Sin humanismo viviremos rozando la desazón, envueltos en una sucesión de guerras mayúsculas que nos obligarán a vivir con el corazón metido en el puño del Putin de turno. La paz requiere que vivamos de forma amigable, si no entendemos esto no habrá arte político que valga para frenar la devastación, sea ésta ahora o dentro de unos años, porque a nadie se le escapa que la codicia y afán por poseer nuevos territorios es inherente a la arquitectura biológica del ser humano.

Sería bueno apelar a la diosa de la Necesidad. Necesidad de elocuencia y sentido de estado pues estos políticos que embridan nuestras vidas me parecen Moiras más que eficaces gestores.

"¿Alguien ve en el mapa de las naciones, entre la madeja pretenciosa de egos y fronteras alguna estrella polar?"

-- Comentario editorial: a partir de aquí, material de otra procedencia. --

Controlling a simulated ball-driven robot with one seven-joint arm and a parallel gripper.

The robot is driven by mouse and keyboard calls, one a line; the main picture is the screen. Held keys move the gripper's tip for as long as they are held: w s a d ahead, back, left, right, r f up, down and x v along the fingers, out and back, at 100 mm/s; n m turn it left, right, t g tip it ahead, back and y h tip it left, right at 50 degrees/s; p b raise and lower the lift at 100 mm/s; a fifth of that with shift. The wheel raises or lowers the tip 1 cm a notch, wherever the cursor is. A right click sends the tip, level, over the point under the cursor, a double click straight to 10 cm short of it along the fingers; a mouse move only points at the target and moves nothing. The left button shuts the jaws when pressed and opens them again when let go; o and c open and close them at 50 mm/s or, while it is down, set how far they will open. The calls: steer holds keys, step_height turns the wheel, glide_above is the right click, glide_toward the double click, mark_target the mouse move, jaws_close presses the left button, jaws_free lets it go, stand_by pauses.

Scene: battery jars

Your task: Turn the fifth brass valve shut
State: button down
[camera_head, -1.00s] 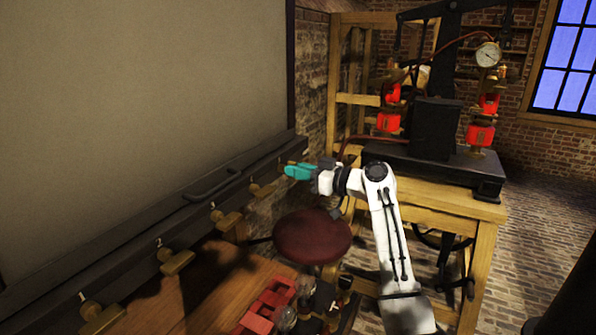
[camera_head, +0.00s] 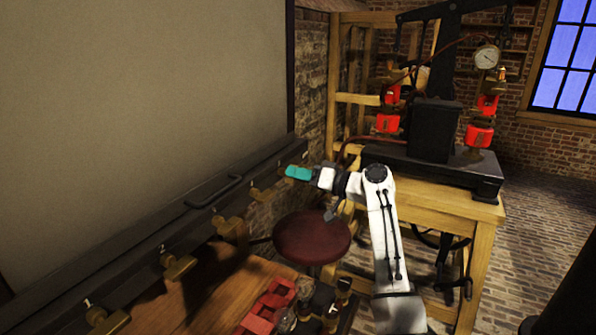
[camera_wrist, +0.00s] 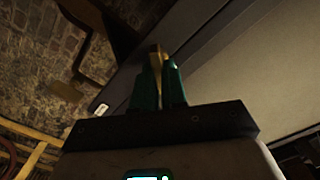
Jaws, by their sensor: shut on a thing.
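Several brass valves run in a row along the dark rail at the left in the head view. The nearest valve (camera_head: 107,319) is at the bottom, then a second (camera_head: 178,265), a third (camera_head: 228,224) and a fourth (camera_head: 262,192) farther back. My gripper (camera_head: 291,172) is at the far end of the row, at the fifth brass valve, which its teal fingers mostly hide in the head view. In the wrist view my gripper (camera_wrist: 158,70) is shut on the fifth brass valve (camera_wrist: 155,59), whose brass handle shows between the fingertips.
A dark rail (camera_head: 130,268) with a handle (camera_head: 213,190) runs under a large pale panel (camera_head: 140,90). A round dark red stool seat (camera_head: 312,238) is below my arm. Red blocks (camera_head: 268,305) lie on the bench. A wooden table (camera_head: 465,212) with a black press stands at right.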

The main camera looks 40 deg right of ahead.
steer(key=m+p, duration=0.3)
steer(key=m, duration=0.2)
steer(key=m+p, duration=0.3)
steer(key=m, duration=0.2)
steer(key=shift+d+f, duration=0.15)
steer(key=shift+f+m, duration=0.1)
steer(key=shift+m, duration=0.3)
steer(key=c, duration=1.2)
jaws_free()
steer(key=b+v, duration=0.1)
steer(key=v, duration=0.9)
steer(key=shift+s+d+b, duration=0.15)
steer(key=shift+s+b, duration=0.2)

Alguien dijo una vez que el mal es como un tiburón, constante en su hambre, persistente en su avance e implacable en su búsqueda de presas desprevenidas; algo similar a lo que pasa con ciertos políticos depredadores a los que, si bien la diplomacia consigue disuadirles a la hora de lanzarse sobre una presa, acabará por atacar a otra.

Un McMundo feliz parece imposible de alcanzar, ni un McSueño así sea del tamaño de una hamburguesa. Vivimos rodeados de McMentiras y McGuerras en este McMundo de McDesigualdades, fenómeno acuñado por Barber. 

Algo va mal y somos nosotros. Olvidamos las guerras minúsculas en un parpadeo, el tiempo que tardamos en abrir una lata de cerveza y las guerras mayúsculas en dos, el tiempo que tardamos en abrir y bebernos la cerveza. La banalidad ha cobrado notoriedad… Mientras la muerte suceda allá lejos…

La tecnología nos ha dado una perspectiva distorsionada de las cosas al otorgar a los acontecimientos una distancia casi de ciencia ficción a la vez que una inmediatez ilusoria, es una especie de onda expansiva de indiferencia e inmunidad. Inmunidad en el sentido de dureza, insensibilidad, como si en el mismo centro del corazón tuviéramos una piedra, una rugosidad de ánimo que nos impide llorar por los acontecimientos. No hay tiempo, es un no parar de guerras grandes y pequeñas. ¿A cuál de ellas atender? 

No estaría de más recordar aquí que la Primera Guerra Mundial fue llamada ingenuamente «la guerra para poner fin a todas las guerras» y ya vemos el resultado. Así que, llegados a este punto, convendría apelar a la fórmula confrontadora que usaron Cicerón en Roma y John Stuart Mill en Inglaterra, es decir, buscar verdades que nos unan y no medias verdades que nos separen.